PEM Fuel Cell Electrodes Surface Defects Impact on the System Performance

Fuel cell system manufacturing process is not a defect-free process, therefore, the impact o typical defects in the electrodes (i.e. Gas Diffusion Layer (GDL)) surface has to be taken into consideration when the fuel cell system is being designed.

To assess the impact of the defect on the performance, two approaches were taken into consideration.

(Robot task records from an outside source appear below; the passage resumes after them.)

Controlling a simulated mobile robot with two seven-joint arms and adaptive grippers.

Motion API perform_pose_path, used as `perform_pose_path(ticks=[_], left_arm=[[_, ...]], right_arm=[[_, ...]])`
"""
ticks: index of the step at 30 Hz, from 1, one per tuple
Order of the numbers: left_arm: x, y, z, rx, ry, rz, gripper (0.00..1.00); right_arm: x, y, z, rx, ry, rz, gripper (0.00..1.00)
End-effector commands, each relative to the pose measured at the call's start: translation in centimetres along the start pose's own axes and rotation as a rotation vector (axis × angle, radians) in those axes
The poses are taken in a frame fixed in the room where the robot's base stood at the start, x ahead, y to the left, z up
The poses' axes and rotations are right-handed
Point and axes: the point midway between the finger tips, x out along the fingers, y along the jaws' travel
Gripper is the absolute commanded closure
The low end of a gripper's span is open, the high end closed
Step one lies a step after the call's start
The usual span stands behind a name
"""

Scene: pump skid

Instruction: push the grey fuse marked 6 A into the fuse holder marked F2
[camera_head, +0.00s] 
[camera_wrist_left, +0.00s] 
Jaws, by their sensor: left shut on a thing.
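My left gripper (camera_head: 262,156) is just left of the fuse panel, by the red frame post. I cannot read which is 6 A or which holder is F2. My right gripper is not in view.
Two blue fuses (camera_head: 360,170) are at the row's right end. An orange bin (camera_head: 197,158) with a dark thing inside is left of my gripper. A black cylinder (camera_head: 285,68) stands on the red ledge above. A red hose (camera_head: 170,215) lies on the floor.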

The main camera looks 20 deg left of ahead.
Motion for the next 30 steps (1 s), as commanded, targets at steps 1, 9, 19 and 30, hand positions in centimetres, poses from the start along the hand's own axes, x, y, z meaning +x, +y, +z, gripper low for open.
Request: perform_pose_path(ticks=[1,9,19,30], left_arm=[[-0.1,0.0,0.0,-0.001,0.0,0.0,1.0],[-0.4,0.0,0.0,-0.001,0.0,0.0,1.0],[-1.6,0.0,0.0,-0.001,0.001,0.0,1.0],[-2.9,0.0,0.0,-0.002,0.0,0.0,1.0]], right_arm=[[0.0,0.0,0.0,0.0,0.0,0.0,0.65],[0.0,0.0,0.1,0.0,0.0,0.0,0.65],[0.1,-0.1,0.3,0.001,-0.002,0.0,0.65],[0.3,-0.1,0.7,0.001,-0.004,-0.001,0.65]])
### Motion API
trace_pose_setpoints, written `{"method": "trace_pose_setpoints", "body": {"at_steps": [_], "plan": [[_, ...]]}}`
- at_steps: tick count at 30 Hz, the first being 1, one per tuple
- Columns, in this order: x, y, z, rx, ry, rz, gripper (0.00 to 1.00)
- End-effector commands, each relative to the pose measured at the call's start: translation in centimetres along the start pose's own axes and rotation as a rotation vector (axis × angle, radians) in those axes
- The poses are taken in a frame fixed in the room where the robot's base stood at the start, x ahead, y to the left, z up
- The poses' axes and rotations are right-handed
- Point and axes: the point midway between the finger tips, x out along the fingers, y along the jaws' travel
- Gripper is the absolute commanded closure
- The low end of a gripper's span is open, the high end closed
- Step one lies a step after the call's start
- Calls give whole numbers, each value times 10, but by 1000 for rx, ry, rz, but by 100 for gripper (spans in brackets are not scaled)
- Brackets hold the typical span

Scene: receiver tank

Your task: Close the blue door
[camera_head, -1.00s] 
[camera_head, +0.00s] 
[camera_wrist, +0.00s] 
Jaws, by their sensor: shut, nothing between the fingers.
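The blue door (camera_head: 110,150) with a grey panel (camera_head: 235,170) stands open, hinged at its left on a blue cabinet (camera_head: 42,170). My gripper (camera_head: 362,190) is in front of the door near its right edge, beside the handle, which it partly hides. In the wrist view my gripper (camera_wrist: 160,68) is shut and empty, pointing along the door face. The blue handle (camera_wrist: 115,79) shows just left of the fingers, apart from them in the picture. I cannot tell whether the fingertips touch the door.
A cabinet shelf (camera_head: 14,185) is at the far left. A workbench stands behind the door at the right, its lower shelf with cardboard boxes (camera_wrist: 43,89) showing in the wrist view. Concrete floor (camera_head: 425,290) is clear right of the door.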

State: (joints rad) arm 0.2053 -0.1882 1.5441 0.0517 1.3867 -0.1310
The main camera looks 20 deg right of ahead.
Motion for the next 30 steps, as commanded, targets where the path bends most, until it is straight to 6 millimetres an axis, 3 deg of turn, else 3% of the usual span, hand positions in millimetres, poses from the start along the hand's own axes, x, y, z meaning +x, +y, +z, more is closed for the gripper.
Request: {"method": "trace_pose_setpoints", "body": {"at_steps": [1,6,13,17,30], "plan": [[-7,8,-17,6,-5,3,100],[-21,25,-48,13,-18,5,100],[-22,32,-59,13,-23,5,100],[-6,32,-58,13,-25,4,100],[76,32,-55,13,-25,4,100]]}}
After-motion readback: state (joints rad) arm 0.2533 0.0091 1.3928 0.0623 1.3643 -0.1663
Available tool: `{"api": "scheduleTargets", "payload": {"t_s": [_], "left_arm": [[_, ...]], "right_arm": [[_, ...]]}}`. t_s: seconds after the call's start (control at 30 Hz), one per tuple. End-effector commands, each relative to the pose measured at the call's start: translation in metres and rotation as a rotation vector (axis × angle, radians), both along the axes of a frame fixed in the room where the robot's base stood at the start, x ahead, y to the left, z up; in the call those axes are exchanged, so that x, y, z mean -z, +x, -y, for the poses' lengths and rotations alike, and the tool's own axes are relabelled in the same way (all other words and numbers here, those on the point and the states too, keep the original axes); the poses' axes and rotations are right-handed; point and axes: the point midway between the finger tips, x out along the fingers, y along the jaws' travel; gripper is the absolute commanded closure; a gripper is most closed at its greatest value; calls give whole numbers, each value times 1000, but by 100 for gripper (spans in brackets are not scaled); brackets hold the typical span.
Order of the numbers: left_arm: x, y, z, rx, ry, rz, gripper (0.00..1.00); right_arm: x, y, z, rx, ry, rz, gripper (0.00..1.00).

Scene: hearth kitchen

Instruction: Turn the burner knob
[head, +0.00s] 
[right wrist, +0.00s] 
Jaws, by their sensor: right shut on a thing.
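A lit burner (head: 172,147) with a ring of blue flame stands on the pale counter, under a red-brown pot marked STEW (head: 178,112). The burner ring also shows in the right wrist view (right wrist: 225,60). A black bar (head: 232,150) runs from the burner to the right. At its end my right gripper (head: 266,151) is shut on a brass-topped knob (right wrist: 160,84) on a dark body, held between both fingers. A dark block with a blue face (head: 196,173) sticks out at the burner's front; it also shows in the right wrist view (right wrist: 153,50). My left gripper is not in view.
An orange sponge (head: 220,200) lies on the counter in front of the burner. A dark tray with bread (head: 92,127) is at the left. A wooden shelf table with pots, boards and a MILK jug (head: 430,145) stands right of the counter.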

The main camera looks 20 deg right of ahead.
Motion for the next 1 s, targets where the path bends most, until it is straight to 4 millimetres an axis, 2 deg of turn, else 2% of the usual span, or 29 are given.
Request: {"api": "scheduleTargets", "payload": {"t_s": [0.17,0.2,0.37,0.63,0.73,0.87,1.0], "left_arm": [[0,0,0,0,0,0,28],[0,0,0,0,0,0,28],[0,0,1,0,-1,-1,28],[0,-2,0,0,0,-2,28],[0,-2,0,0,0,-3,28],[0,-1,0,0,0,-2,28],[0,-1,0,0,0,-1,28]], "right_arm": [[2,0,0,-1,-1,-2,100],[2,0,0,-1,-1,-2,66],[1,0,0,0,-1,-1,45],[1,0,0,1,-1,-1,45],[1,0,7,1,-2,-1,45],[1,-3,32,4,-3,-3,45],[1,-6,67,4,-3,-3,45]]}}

Initially, the fuel cell system was simulated using a unidimensional (1D) dynamic model which took into consideration mass transfer, heat transfer and electrochemical phenomena, and a tridimensional (3D) multiphysics computational fluid dynamics (CFD) model which includes the fluids dynamic in the channels and porous media (electrodes) of the fuel cell system.

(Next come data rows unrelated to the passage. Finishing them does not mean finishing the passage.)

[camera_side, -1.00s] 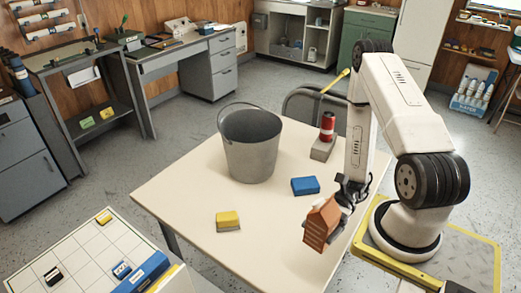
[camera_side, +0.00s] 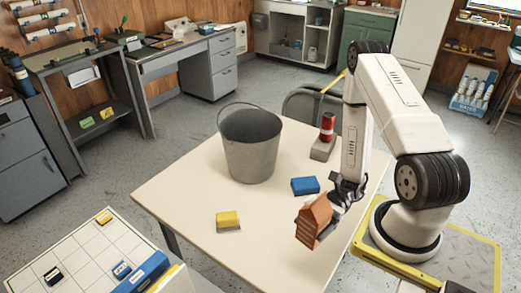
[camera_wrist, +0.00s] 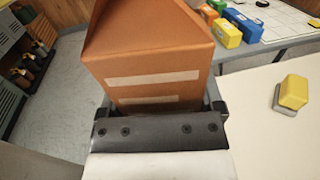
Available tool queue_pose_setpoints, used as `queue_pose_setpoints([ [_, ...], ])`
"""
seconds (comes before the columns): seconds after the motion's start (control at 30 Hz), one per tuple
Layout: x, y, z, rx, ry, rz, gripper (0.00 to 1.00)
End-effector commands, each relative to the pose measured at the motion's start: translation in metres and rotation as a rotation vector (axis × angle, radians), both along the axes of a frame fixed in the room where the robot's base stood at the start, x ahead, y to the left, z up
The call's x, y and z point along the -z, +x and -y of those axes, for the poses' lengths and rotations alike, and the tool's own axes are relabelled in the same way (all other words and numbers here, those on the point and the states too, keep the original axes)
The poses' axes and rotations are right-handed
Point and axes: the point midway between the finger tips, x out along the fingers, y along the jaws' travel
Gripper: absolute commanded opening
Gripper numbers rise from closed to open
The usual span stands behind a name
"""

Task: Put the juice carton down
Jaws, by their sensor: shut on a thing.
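The juice carton (camera_side: 313,222) is orange-brown with a gabled top and pale stripes. My gripper (camera_side: 339,196) is shut on it and holds it tilted at the right front part of the cream table (camera_side: 190,190). In the side view I cannot tell whether its lower edge touches the table. In the wrist view the carton (camera_wrist: 150,55) fills the upper middle, between the jaws (camera_wrist: 160,112). The carton hides what lies behind it there.
A grey bucket (camera_side: 250,155) stands mid-table. The table's front middle is clear. A white gridded board (camera_side: 85,255) is at lower left.

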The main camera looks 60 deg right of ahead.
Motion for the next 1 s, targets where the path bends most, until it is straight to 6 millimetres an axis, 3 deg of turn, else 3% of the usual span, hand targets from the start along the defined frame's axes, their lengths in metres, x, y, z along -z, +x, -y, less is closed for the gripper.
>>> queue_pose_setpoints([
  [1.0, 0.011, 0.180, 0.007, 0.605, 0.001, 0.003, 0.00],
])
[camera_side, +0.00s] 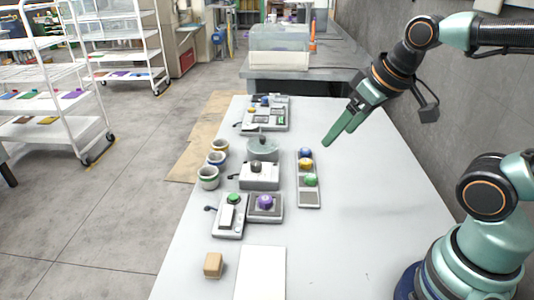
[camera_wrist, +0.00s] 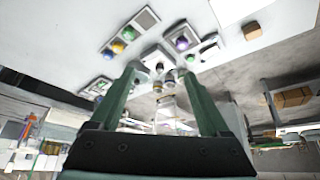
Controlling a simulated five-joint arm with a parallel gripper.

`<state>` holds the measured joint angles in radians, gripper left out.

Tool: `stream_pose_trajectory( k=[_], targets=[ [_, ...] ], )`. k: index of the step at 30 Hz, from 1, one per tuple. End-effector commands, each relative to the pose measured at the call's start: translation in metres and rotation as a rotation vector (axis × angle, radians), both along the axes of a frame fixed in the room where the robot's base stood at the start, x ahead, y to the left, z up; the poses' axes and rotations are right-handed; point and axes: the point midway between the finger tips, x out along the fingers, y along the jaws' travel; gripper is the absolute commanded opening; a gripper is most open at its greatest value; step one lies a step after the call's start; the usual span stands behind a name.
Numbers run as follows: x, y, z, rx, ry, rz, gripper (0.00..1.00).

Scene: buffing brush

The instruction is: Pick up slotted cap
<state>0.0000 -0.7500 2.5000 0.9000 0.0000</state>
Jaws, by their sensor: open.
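I cannot tell which small cap is the slotted one. A long grey tray (camera_side: 309,195) holds a blue cap (camera_side: 305,153), a yellow cap (camera_side: 305,165) and a green cap (camera_side: 311,180) in a row. A purple cap (camera_side: 265,202) sits on a square grey block to the left of it. The wrist view shows the blue cap (camera_wrist: 108,54), yellow cap (camera_wrist: 118,46), green cap (camera_wrist: 129,33) and purple cap (camera_wrist: 182,43) beyond the fingers. My gripper (camera_side: 336,137) is open and empty, held above the table, right of the tray's far end. Its two fingers (camera_wrist: 156,70) are spread apart.
Several grey fixtures, including a round lidded pot (camera_side: 262,148), stand along the table's left side. Banded cups (camera_side: 208,178) line the left edge. A tan block (camera_side: 213,265) and white sheet (camera_side: 260,275) lie in front. The table's right side (camera_side: 370,210) is clear.

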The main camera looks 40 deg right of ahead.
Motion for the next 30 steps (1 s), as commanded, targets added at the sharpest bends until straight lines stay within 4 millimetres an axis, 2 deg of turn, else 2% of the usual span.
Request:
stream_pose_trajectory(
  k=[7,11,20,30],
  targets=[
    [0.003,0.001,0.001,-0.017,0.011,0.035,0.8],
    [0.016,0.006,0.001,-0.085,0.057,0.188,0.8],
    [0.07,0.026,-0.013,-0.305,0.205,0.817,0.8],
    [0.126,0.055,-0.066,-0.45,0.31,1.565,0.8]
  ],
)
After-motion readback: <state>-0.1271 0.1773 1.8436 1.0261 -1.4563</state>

The first one was simulated using Matlab® and Simulink to measure possible variations in the system dynamic response, and therefore, its dynamic parameters.  A design of experiment (DOE) approach was proposed to assess the fuel cell physical relevance in the dynamic response model and the results are presented as regressions of the relevant factors.

The second one was used to investigate the impact of the GDL morphology variation in specific locations where its porosity was changed to simulate a blockage or the presence of catalyst uniformities in the catalyst layer (CL) on the internal dynamic variables hard to measure like the current distribution in the Nafion membrane and the pressure in the channels and the electrodes. The second approach was experimental, using a 5 sq.cm PEM fuel cell, the impact of the GDL porosity on the fuel cell system was studied. Also, the system response under different load changes was investigated. After that, experimental results are presented to give a better insight into the phenomena analyzed, mainly on the dynamic system response.

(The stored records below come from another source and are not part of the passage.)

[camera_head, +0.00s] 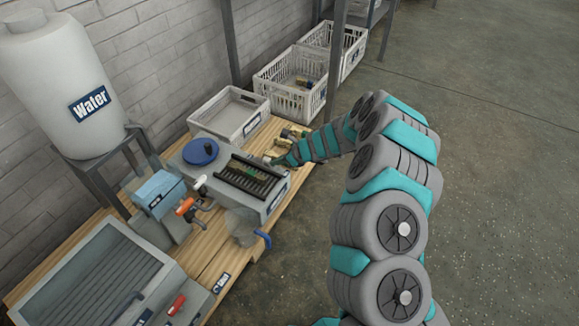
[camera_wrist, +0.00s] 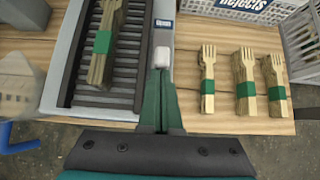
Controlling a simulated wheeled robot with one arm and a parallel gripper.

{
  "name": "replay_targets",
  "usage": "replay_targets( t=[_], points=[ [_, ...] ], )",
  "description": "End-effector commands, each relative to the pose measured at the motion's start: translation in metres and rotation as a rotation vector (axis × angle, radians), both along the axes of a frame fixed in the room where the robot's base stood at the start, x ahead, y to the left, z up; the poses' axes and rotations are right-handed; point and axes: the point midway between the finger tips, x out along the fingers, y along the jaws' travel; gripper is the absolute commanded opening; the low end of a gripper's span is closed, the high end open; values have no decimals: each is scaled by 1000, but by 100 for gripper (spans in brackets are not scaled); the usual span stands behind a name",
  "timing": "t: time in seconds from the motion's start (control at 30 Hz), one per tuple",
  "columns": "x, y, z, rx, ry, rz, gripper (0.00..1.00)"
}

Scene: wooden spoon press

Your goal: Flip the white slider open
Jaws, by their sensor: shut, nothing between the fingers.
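The white slider (camera_wrist: 162,57) is a small pale block on the right rim of a grey machine (camera_wrist: 58,62), just below a small blue label. My gripper (camera_wrist: 160,73) is shut and empty, with its green fingertips right at the slider's near end. I cannot tell whether they touch it. The fingers hide part of the rim below the slider. In the head view my gripper (camera_head: 280,161) is beside the right end of the machine (camera_head: 250,207), and the slider cannot be made out there.
A black slatted rack (camera_wrist: 118,75) holds a green-banded bundle of wooden forks (camera_wrist: 106,40). More fork bundles (camera_wrist: 245,85) lie right on the wooden table (camera_wrist: 225,122). A "Rejects" crate (camera_wrist: 240,10) stands behind. A blue lid (camera_head: 200,152) and levers are left in the head view.

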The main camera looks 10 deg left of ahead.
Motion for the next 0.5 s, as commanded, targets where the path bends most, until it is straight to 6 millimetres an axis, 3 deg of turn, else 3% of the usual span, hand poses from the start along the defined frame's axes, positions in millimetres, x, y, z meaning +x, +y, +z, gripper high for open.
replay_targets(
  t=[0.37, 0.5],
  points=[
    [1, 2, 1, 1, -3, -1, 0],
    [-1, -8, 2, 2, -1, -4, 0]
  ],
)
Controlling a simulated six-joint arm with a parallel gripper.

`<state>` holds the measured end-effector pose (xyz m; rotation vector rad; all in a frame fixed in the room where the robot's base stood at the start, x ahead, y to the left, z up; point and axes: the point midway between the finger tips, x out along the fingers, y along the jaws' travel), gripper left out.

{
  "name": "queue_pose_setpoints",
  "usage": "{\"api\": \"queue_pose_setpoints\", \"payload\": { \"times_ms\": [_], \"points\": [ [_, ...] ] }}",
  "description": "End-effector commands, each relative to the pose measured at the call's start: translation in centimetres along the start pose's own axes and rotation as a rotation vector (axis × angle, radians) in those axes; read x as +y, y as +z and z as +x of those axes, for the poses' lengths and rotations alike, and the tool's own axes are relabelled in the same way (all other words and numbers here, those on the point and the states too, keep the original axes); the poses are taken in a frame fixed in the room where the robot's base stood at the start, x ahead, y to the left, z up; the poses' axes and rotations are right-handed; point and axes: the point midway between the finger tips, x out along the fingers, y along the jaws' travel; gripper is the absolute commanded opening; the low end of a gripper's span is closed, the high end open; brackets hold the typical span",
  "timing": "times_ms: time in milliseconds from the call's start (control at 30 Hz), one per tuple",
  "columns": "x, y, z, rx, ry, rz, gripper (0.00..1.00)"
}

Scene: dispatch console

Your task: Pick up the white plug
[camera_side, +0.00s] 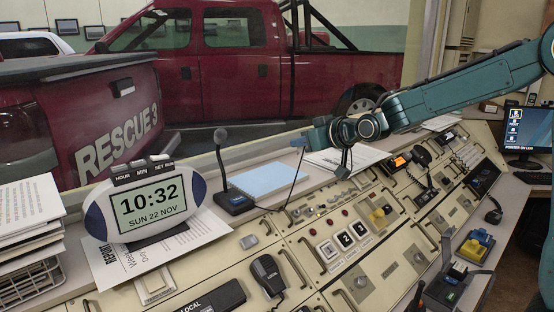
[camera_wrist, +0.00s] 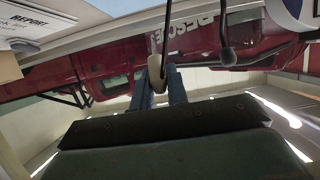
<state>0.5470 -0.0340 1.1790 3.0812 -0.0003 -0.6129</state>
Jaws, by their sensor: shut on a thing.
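My gripper (camera_wrist: 157,72) shows in the wrist view as two blue fingers closed on the white plug (camera_wrist: 156,74), a pale rounded piece between them. A dark cable (camera_wrist: 168,35) runs beside the plug in that view. In the side view my gripper (camera_side: 302,143) is in the air above the back of the console, right of the desk microphone. The thin dark cable (camera_side: 296,178) hangs from the fingertips to the console top. The plug is too small to make out in the side view.
A desk microphone (camera_side: 235,201) and a blue pad (camera_side: 262,180) lie near the cable. An oval clock (camera_side: 148,208) stands left on a paper. The sloped console holds switches, handles and a handset (camera_side: 268,274). Red trucks stand behind. The air around my gripper looks free.

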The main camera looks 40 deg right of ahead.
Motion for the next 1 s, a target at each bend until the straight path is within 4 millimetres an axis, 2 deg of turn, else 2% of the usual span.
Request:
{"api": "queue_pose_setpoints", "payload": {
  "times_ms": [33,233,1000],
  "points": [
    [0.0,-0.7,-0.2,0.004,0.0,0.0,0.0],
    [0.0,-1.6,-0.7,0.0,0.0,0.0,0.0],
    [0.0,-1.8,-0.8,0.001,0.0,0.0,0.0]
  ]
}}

Cracks and catalyst clusters were the main defects analyzed, both of them were observed in new membranes assemblies. To control the defects, new membranes assemblies were tested, and after that, defects were induced using Nafion solution and catalyst powder to emulate the presence of catalyst clusters. For the cracks, some fibers in the GDL cloth were cut to emulate the defect. Membranes now with defects were tested again to compare its performance and detect any performance loss due to the physical changes in the electrodes.

Results indicate a strong correlation between the porosity and the supply air pressure and the system time constants. Also, the impact of the defects was evidenced in the dynamic system response, after step changes in the operating conditions.